Start DATASET ROWS

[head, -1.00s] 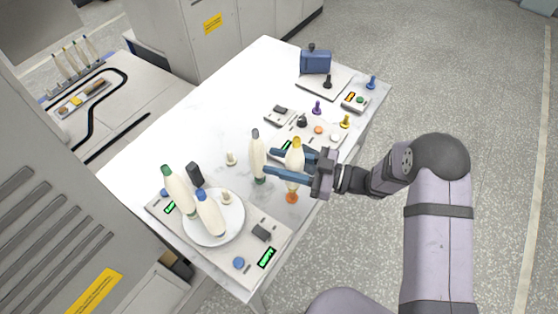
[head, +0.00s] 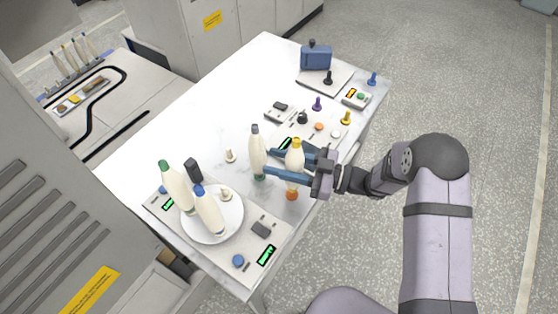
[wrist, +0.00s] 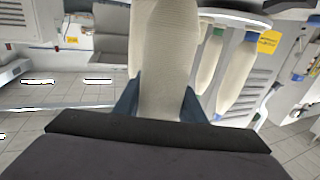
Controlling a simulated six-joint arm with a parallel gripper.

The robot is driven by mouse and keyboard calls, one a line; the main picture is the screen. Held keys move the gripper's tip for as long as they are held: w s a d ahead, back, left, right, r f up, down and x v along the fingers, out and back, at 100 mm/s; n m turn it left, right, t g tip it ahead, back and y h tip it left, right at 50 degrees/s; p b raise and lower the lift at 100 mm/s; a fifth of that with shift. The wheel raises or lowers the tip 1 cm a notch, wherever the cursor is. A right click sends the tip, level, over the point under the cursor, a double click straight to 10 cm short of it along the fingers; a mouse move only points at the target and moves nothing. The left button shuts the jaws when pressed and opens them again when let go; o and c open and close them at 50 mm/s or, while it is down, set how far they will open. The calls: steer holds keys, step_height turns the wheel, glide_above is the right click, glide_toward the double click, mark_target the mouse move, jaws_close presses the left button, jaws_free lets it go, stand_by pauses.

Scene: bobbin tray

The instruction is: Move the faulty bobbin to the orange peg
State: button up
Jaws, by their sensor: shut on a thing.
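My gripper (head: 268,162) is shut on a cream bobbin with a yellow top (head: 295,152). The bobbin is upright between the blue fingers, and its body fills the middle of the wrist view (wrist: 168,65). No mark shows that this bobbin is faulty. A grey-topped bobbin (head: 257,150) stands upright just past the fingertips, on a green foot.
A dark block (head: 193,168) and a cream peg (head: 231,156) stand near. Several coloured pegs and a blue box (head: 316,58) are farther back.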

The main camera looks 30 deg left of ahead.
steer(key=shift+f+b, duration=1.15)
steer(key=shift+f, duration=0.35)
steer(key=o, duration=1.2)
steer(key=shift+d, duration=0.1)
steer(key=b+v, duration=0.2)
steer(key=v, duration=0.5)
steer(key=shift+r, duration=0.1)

End DATASET ROWS
Start DATASET ROWS

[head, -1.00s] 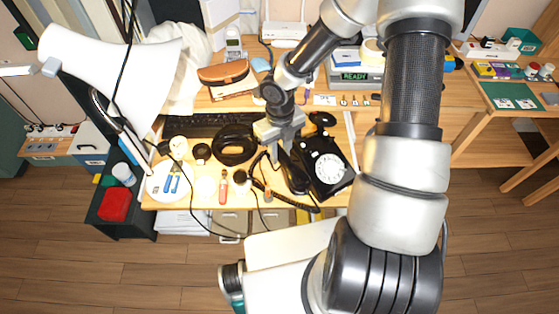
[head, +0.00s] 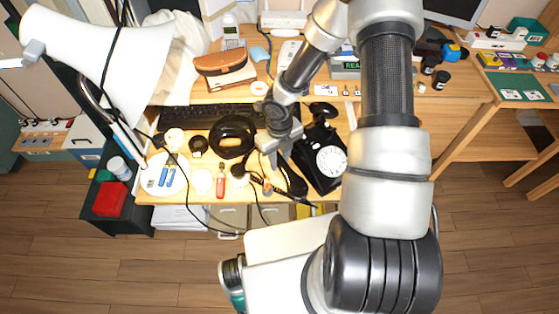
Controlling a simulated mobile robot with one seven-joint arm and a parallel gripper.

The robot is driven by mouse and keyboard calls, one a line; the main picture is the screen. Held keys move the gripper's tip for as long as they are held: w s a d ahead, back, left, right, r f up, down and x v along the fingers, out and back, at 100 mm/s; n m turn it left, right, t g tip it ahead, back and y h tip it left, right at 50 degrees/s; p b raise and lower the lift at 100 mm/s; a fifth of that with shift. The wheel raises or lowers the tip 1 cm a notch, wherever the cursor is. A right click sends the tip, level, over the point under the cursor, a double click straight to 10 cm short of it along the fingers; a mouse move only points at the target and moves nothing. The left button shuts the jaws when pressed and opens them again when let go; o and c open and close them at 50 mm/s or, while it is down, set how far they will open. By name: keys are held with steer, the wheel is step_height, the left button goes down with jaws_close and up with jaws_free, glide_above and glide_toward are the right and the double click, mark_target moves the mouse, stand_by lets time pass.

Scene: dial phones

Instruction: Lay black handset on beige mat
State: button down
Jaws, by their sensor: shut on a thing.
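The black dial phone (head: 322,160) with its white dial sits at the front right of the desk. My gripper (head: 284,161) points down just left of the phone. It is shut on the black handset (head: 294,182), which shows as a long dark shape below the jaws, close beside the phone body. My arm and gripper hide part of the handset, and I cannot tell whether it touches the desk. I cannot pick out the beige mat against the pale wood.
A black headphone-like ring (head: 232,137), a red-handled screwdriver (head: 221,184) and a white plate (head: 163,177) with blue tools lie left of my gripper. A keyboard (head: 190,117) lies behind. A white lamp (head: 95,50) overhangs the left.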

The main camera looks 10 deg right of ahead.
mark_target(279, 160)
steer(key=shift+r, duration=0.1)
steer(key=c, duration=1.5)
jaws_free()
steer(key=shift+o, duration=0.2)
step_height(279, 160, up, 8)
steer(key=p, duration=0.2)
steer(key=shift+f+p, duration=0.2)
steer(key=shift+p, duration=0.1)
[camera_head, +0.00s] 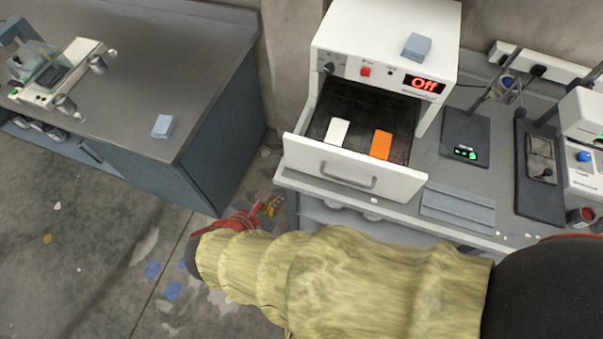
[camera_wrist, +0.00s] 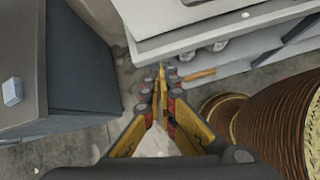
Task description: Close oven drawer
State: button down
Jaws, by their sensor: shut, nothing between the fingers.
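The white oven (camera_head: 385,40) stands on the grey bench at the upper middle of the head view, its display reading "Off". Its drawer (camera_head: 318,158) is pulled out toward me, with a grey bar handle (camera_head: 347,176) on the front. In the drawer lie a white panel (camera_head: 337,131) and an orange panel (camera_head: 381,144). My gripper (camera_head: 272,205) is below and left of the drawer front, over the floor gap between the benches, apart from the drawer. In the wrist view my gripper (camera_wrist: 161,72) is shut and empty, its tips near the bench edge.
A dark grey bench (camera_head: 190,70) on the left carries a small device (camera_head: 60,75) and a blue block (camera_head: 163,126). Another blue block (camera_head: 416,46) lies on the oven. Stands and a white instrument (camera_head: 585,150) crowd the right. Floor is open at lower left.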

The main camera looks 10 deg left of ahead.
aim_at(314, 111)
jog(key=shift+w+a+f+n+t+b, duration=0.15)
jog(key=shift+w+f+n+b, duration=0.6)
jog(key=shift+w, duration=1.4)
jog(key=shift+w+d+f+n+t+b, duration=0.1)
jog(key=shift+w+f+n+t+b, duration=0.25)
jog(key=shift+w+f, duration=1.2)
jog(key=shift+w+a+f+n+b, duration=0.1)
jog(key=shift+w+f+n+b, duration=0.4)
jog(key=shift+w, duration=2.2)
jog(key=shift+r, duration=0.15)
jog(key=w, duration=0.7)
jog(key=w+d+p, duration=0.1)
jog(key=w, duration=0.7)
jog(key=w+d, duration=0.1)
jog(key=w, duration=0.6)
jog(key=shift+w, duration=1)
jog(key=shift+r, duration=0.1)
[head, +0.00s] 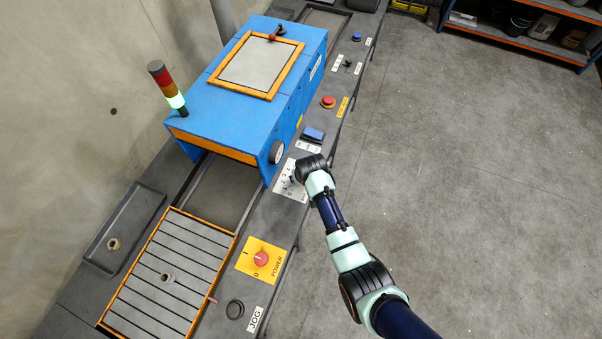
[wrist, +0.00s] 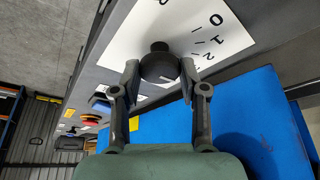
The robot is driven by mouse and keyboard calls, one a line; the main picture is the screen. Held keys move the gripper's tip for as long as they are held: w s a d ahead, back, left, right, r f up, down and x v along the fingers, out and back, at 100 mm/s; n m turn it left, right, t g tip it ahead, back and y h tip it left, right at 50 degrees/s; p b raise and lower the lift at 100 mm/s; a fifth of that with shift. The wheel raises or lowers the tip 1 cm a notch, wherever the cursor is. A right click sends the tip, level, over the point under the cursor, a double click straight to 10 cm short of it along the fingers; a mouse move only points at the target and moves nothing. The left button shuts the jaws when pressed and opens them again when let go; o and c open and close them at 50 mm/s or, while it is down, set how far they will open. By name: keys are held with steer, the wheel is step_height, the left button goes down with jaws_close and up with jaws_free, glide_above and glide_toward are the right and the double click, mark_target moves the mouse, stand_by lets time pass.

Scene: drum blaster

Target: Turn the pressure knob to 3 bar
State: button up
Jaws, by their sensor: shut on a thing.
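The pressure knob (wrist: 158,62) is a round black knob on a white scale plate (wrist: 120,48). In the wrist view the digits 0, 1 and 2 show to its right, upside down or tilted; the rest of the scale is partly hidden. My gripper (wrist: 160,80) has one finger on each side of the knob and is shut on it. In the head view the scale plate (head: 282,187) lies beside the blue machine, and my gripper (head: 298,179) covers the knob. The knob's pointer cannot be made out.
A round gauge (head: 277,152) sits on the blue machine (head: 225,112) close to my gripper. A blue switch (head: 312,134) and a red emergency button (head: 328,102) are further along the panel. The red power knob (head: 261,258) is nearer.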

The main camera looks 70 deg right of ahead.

End DATASET ROWS

STATED GOAL — From the entries above, extract each line containing "parallel".

OUTPUT —
Controlling a simulated six-joint arm with a parallel gripper.
Controlling a simulated mobile robot with one seven-joint arm and a parallel gripper.

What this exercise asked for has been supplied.